Michael Goring Photo by Emanuel Pires, archdiocese of Toronto

It was at an early age Goring found that God was with him

By 
  • April 22, 2012

TORONTO - Michael Goring’s father likely knew his son had a unique spiritual maturity when Michael asked something along the lines of: “Is this all there is to the faith — to pray the rosary, to go to Mass? Can we come to know God in a more personal way in our lives?”

That’s big talk for a preteen.

A self-proclaimed “valley boy” from Pembroke, Ont., the now 38-year-old Goring said it was his Catholic family — and especially a particular suggestion from his father — that fostered in him, from a young age, a love for the Church and priesthood.
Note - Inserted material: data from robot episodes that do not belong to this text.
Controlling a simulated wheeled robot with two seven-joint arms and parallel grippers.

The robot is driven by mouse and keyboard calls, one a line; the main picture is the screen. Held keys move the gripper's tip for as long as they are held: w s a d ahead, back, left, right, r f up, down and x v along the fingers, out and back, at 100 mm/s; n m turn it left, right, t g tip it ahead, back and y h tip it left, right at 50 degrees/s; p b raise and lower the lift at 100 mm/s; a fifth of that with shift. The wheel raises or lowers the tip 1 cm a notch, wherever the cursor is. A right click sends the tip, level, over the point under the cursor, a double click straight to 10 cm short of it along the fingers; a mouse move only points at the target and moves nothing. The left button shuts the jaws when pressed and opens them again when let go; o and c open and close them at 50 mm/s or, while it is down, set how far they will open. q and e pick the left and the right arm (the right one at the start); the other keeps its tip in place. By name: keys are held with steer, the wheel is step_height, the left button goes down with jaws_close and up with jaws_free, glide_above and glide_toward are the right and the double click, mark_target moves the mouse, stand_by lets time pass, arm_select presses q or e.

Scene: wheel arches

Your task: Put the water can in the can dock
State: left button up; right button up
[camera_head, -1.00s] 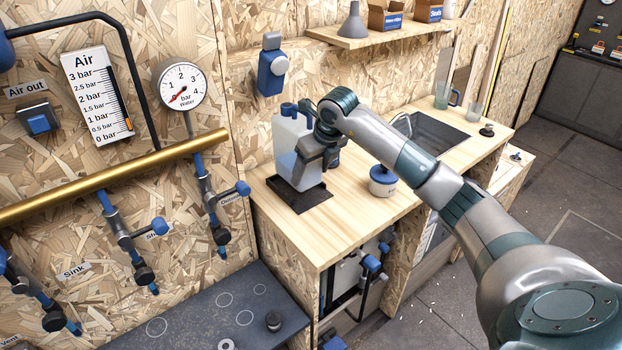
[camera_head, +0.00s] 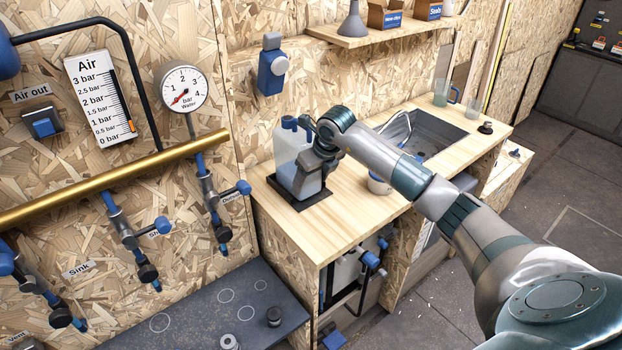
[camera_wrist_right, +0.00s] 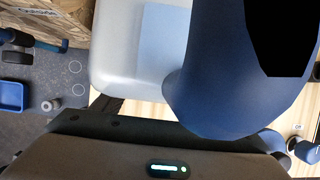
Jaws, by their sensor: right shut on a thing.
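The water can (camera_head: 290,158), a pale translucent jug with a blue cap, stands upright on the wooden worktop. Its base is down inside the black can dock (camera_head: 318,200), whose rim shows around the can's foot. My right gripper (camera_head: 316,160) is shut on the can at its right side, partly hiding it. In the right wrist view the pale can body (camera_wrist_right: 120,55) and a large blue part, likely its handle (camera_wrist_right: 220,85), fill the upper middle. The fingertips are hidden there. My left gripper is in neither view.
A small white pot with a blue lid (camera_head: 378,185) stands right of the can, partly behind my arm. A sink (camera_head: 440,130) lies farther right. A blue wall unit (camera_head: 271,68) and a shelf (camera_head: 385,33) are above. The front worktop is clear.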

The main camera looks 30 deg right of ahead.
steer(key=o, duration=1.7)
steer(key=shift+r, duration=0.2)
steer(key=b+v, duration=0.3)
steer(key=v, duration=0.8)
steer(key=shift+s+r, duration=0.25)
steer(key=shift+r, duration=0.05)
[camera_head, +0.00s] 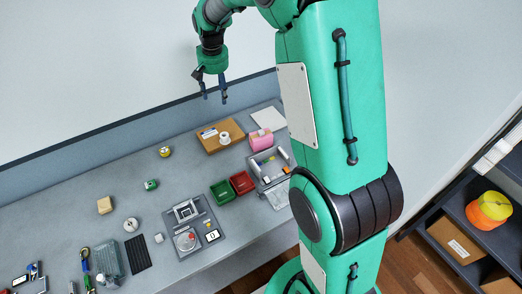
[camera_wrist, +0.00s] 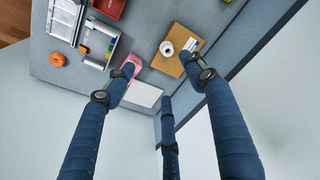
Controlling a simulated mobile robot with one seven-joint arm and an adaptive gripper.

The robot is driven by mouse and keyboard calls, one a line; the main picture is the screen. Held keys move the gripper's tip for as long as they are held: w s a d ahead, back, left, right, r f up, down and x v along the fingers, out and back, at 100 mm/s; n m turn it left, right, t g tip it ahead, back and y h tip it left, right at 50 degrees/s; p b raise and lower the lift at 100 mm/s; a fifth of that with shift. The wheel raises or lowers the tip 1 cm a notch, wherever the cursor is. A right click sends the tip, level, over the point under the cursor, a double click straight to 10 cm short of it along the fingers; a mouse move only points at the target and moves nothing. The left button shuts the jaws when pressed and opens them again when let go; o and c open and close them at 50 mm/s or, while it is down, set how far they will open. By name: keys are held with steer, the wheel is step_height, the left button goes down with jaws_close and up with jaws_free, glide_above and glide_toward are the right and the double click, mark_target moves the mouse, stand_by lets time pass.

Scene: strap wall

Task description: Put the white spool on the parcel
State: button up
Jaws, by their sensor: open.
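The parcel (camera_head: 211,145) is a flat brown box with a white label, near the back of the bench. A white spool (camera_head: 225,138) with a hole rests on top of it, near its right edge. Both show in the wrist view, the parcel (camera_wrist: 169,67) and the white spool (camera_wrist: 166,48). My gripper (camera_head: 214,98) is open and empty, fingers pointing down, high above the bench near the parcel. In the wrist view my gripper (camera_wrist: 160,65) has its fingers spread, with one partly in front of the parcel's edge. Another pale, round, spool-like item (camera_head: 131,225) lies on the bench at left.
A pink item (camera_head: 261,139), a white flat sheet (camera_head: 268,118), a grey tray (camera_head: 281,183), green (camera_head: 222,193) and red (camera_head: 242,182) bins stand right of the parcel. Small rolls (camera_head: 165,152) lie left. The bench between is clear; a wall is behind.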

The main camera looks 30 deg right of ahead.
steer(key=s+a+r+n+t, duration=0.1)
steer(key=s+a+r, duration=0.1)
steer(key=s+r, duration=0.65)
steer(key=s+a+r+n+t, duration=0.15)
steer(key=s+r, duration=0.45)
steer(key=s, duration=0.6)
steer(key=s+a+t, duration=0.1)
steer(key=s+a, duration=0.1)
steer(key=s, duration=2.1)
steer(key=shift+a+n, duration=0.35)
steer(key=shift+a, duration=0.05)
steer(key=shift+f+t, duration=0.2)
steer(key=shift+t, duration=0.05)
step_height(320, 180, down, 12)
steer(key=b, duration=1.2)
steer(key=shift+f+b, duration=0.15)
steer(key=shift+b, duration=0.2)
In response to his young son’s questions, Goring’s father advised him to read the lives of the saints. So Goring read the stories of men and women whose lives were transformed by Christ and who transformed others’ lives through Him. He developed a fitting fascination with St. John Vianney.

“Someone who had trouble getting through school, couldn’t even learn the Latin to become a priest, and now he’s the patron saint of all priests throughout the world,” said Goring. “Quite an inspiration.”

Equally inspiring was an invitation from one of Goring’s high school religion teachers, who told Goring and his classmates that, when they were having difficulties in their lives or felt isolated, they could call on God and that He would be faithful.

“Why should I wait to invite God into my life when things are going badly?” Goring asked himself.

So that night, he knelt and said a simple prayer.

“I sensed at that moment that the Lord had come into my heart and He was telling me that He was with me,” said Goring.

It wasn’t until a few years later, in university, that that sense translated into a direct encounter with the possibility of priesthood. After an evening Mass that he had attended with his brother Mark — who has since become a priest — Goring met the late Fr. Robert Bedard, the founder of the Companions of the Cross. Bedard invited them to share dinner with him. While his brother left his studies to pursue priestly formation soon thereafter, Goring continued his engineering studies and eventually became a software engineer in Ottawa.

But thoughts of the priesthood didn’t entirely leave Goring. After several years of studies and work, Goring decided to take a silent, week-long Ignatian guided retreat.

“I look at it almost like a vacation with the Lord,” said Goring. “And about halfway through that retreat, I sensed that God was offering me a gift, and it was the gift to become a priest.”

That gift will come to fruition on May 12 when Goring will be ordained a priest for Pembroke.

“I always thought myself more drawn to married life (than the priesthood),” Goring admitted. “But I couldn’t resist such a generous offer from God.”